| WHAT YOU SHOULD DO |
Please transcribe the listing below in full and word for word, without its pictures.

| PROVIDED MATERIAL |
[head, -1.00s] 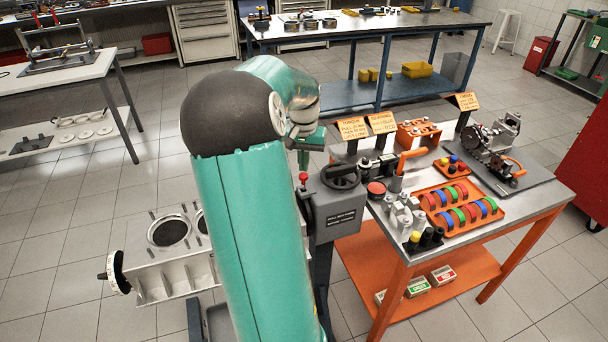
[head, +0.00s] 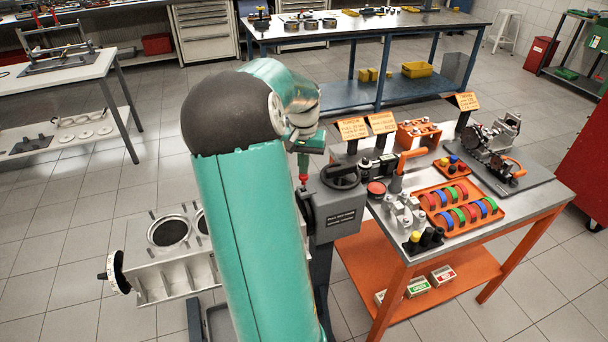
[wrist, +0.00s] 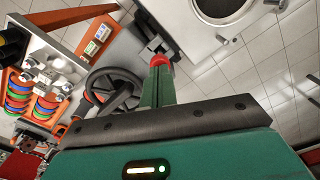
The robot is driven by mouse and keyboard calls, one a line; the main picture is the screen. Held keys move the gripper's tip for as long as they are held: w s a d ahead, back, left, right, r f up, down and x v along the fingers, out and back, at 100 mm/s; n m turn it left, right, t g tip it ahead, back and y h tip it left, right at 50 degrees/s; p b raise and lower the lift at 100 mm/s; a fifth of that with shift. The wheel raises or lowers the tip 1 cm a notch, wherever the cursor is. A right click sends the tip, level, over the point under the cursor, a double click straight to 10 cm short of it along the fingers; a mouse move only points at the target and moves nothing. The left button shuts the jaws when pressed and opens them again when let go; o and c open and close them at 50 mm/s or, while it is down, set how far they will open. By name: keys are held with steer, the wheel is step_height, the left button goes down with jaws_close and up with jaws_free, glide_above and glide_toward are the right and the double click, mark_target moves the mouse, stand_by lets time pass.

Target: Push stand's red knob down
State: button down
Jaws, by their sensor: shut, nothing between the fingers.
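The stand (head: 338,212) is a grey box with a dark handwheel on top, beside the orange table. Its red knob (head: 303,180) stands at the stand's left side, and the red also shows in the wrist view (wrist: 159,60) right at my fingertips. My gripper (head: 303,160) is shut and empty, pointing down directly above the knob. The fingers cover part of the knob, and I cannot tell whether they press on it or just meet its top.
The handwheel (wrist: 113,92) is close beside my fingers. An engine block (head: 165,255) with round bores hangs on the stand's left. The orange table (head: 400,262) at right carries trays, tools and signs. Tiled floor is open behind.

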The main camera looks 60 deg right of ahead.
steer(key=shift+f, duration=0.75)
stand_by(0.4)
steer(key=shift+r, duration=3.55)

| CORRECT OUTPUT |
[head, -1.00s] 
[head, +0.00s] 
[wrist, +0.00s] 
The robot is driven by mouse and keyboard calls, one a line; the main picture is the screen. Held keys move the gripper's tip for as long as they are held: w s a d ahead, back, left, right, r f up, down and x v along the fingers, out and back, at 100 mm/s; n m turn it left, right, t g tip it ahead, back and y h tip it left, right at 50 degrees/s; p b raise and lower the lift at 100 mm/s; a fifth of that with shift. The wheel raises or lowers the tip 1 cm a notch, wherever the cursor is. A right click sends the tip, level, over the point under the cursor, a double click straight to 10 cm short of it along the fingers; a mouse move only points at the target and moves nothing. The left button shuts the jaws when pressed and opens them again when let go; o and c open and close them at 50 mm/s or, while it is down, set how far they will open. By name: keys are held with steer, the wheel is step_height, the left button goes down with jaws_close and up with jaws_free, glide_above and glide_toward are the right and the double click, mark_target moves the mouse, stand_by lets time pass.

Target: Push stand's red knob down
State: button down
Jaws, by their sensor: shut, nothing between the fingers.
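The stand (head: 338,212) is a grey box with a dark handwheel on top, beside the orange table. Its red knob (head: 303,180) stands at the stand's left side, and the red also shows in the wrist view (wrist: 159,60) right at my fingertips. My gripper (head: 303,160) is shut and empty, pointing down directly above the knob. The fingers cover part of the knob, and I cannot tell whether they press on it or just meet its top.
The handwheel (wrist: 113,92) is close beside my fingers. An engine block (head: 165,255) with round bores hangs on the stand's left. The orange table (head: 400,262) at right carries trays, tools and signs. Tiled floor is open behind.

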The main camera looks 60 deg right of ahead.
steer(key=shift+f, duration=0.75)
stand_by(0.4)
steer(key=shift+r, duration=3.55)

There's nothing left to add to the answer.